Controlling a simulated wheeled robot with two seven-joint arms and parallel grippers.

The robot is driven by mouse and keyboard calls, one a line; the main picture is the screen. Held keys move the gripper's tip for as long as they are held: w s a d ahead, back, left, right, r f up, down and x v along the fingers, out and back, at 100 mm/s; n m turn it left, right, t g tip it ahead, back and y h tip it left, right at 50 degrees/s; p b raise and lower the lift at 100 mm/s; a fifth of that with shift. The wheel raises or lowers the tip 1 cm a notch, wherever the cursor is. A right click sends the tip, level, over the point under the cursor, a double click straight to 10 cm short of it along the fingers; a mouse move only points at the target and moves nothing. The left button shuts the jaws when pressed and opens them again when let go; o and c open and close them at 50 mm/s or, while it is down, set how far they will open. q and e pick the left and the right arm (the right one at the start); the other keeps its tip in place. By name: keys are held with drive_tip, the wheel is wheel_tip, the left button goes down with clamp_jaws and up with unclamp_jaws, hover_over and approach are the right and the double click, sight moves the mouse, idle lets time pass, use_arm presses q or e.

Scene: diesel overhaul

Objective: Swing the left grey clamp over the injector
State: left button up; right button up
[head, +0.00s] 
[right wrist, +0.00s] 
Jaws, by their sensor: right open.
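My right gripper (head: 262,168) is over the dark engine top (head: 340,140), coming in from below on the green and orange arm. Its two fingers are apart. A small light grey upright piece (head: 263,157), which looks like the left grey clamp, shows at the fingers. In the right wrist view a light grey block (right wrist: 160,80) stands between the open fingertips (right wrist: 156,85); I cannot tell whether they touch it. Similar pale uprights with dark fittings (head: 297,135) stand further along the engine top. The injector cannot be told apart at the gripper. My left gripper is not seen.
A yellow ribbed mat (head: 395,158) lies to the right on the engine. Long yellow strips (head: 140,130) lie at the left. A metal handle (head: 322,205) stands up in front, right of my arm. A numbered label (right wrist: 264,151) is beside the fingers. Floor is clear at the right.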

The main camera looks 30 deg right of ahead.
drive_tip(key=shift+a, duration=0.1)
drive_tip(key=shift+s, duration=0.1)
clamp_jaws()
━━━━━━━━━━━━━━━━
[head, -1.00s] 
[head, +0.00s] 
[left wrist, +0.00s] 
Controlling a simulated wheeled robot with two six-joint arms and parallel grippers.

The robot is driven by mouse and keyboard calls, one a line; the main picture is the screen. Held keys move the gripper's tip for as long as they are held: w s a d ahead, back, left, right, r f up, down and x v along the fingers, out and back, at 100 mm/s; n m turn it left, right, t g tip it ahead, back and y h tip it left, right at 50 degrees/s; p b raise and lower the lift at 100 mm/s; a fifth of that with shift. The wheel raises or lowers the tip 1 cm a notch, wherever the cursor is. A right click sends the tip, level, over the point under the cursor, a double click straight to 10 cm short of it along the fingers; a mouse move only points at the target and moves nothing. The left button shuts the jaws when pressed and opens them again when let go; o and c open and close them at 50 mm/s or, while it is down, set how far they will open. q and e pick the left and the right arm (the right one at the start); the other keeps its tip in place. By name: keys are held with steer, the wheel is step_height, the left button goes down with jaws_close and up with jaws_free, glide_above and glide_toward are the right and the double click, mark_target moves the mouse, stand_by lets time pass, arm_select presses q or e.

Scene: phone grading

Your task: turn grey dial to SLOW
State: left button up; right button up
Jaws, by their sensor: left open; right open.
━━━━━━━━━━━━━━━━
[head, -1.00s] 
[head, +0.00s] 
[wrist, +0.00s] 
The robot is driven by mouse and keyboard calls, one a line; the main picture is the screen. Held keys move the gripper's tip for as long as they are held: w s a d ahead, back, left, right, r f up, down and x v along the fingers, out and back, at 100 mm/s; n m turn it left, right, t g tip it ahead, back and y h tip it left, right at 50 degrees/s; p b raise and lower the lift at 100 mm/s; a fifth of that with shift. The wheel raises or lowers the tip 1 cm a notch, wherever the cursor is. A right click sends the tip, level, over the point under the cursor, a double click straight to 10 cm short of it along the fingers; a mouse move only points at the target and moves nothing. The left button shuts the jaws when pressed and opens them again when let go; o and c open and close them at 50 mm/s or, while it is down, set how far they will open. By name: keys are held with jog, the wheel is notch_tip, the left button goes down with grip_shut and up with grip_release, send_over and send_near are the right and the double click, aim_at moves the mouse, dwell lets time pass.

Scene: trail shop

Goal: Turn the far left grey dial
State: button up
━━━━━━━━━━━━━━━━
**Aim:** Pick out every line holding the string "Controlling" and return it.

**Reply to the task:**
Controlling a simulated wheeled robot with two seven-joint arms and parallel grippers.
Controlling a simulated wheeled robot with two six-joint arms and parallel grippers.

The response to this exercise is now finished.